I used to build multiphoton microscopes for a living. The story of the multiphoton microscope is amusing. Once upon a time, Bio-Rad held the exclusive rights to the original Cornell patent. Their competitor, Zeiss, read the patent and decided to argue that it covered only the use of sub-picosecond laser pulses for microscopy. So Zeiss came out with a competing system intended for use with 1 picosecond pulses. Of course, if you found yourself in the lab late at night and you happened to turn the knob on your laser that shortened the pulses to 80 femtoseconds, your Zeiss microscope presumably continued to work pretty well, but with a big improvement in image brightness and depth. I assume that Zeiss refused to be held responsible for that improvement -- after all, the scope wasn't intentionally designed for short pulses, because that would be Legally Dubious.
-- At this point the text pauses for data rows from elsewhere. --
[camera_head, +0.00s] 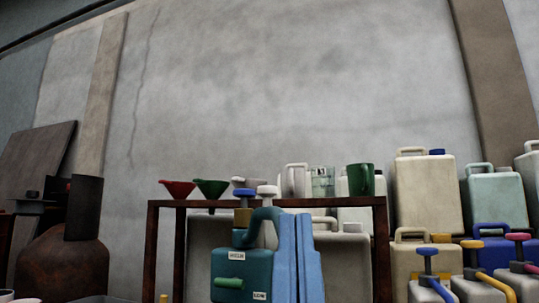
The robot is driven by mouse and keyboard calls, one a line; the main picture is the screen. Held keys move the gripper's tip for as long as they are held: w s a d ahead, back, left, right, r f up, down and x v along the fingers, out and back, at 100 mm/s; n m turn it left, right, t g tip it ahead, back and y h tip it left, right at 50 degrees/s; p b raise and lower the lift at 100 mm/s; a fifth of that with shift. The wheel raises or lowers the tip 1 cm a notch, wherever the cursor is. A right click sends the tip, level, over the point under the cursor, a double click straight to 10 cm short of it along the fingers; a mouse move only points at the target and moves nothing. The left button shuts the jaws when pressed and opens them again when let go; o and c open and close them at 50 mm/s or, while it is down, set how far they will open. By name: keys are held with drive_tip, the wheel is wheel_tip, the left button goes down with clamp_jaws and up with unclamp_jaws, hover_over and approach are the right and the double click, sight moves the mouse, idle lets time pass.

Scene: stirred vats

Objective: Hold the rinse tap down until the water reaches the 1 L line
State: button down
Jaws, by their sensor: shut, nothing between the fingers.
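A teal container (226,262) with a curved handle stands in front of the rusty rack, at the lower middle. I cannot tell which of these is the rinse tap. A clear jug (323,183) with a small label stands on the rack's top. I cannot make out a 1 L line or a water level.
The rusty rack (380,255) also carries red (177,189) and green (211,188) funnels and a green mug (361,179). Several canisters (424,192) crowd the right; a rusty drum (60,265) stands left.

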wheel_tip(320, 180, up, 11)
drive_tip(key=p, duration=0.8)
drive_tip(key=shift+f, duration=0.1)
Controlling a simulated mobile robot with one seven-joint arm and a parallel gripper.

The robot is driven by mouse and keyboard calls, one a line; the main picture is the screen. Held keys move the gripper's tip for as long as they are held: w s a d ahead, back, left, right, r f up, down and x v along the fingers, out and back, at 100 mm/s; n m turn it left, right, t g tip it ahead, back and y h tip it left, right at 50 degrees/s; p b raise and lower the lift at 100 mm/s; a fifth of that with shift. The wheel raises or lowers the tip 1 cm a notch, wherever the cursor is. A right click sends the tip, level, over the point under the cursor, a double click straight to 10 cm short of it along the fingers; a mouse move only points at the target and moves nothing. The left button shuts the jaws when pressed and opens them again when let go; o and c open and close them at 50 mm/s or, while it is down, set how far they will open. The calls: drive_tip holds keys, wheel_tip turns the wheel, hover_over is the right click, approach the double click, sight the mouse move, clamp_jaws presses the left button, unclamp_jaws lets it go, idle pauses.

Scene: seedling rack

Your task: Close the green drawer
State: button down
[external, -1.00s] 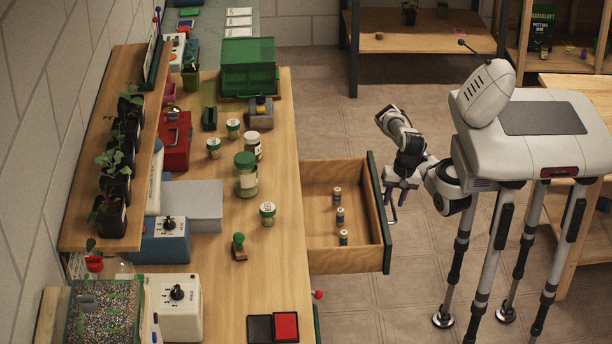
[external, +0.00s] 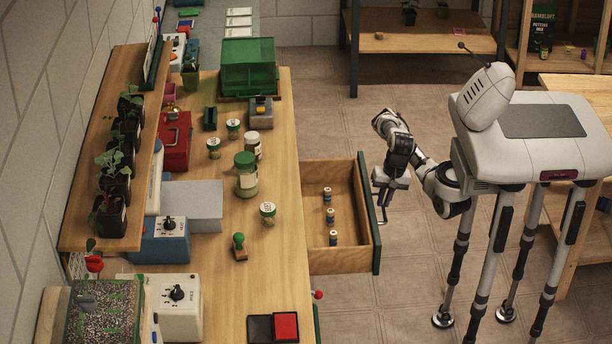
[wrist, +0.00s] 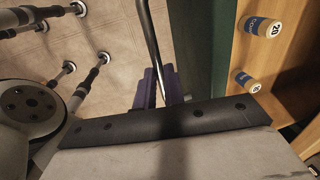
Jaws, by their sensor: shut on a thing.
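The green drawer (external: 368,217) stands partly pulled out from the right side of the wooden bench. Its front is dark green, with a thin metal handle (wrist: 152,45) on the outer face. Inside, on its bare wood floor, several small labelled vials stand in a row; two of them show in the wrist view (wrist: 262,26). My gripper (external: 383,205) is at the outer face of the drawer front. In the wrist view its purple fingers (wrist: 160,85) are shut on the handle.
Jars, a stamp (external: 239,247) and a red pad (external: 286,326) stand on the bench top (external: 280,180) above the drawer. A lower shelf (external: 420,40) stands at the back. The tiled floor around the drawer is clear.

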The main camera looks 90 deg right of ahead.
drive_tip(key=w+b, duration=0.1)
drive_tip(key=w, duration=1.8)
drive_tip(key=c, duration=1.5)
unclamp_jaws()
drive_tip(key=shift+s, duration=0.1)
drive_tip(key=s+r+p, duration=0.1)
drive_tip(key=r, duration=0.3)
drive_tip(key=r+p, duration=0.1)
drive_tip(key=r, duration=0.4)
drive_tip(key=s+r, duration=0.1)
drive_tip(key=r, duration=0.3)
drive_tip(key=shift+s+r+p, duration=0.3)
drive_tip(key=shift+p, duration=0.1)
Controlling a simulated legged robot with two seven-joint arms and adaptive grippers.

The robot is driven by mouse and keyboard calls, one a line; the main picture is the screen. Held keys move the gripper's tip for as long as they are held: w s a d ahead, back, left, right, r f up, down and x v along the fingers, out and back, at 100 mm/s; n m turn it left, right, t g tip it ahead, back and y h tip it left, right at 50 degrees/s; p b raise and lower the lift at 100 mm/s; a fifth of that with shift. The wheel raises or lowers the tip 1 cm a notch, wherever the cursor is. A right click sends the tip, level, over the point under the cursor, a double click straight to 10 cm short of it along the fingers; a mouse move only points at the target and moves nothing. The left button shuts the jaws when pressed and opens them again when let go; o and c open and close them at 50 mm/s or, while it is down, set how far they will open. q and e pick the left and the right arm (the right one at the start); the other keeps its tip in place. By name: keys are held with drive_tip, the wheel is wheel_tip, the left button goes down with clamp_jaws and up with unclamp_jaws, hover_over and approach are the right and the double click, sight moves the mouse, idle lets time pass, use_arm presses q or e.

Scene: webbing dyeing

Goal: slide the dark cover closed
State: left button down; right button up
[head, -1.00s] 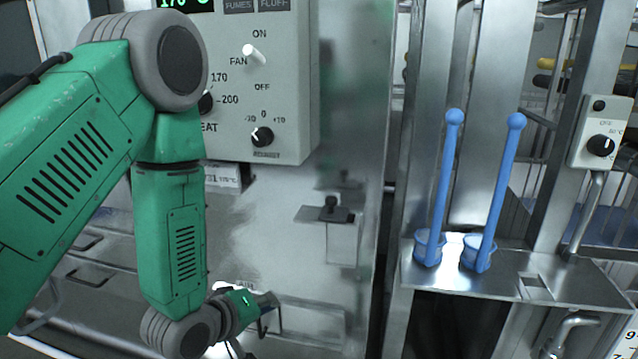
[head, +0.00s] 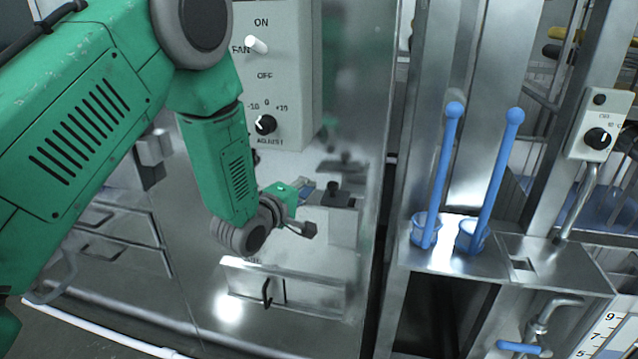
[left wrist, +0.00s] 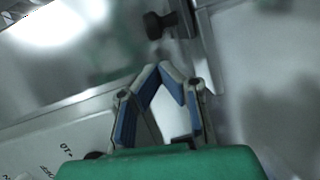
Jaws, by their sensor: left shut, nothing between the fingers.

Naturally, the whole thing went to court for years. The issue was settled when Zeiss bought out Bio-Rad. See here:

http://listserv.buffalo.edu/cgi-bin/wa?A2=ind0401&L=conf...

I can't tell you who won or who lost, there, but here's my conclusion: If a company the size of Agilent or Zeiss or Biorad wants to violate your patent, they'll just do it. All you were doing, in those nights in the lab, was trying to improve your negotiating position in the resulting court case.

(That, BTW, was a traditional hardware patent, not the software kind. If yours is a software-only patent... good luck with that.)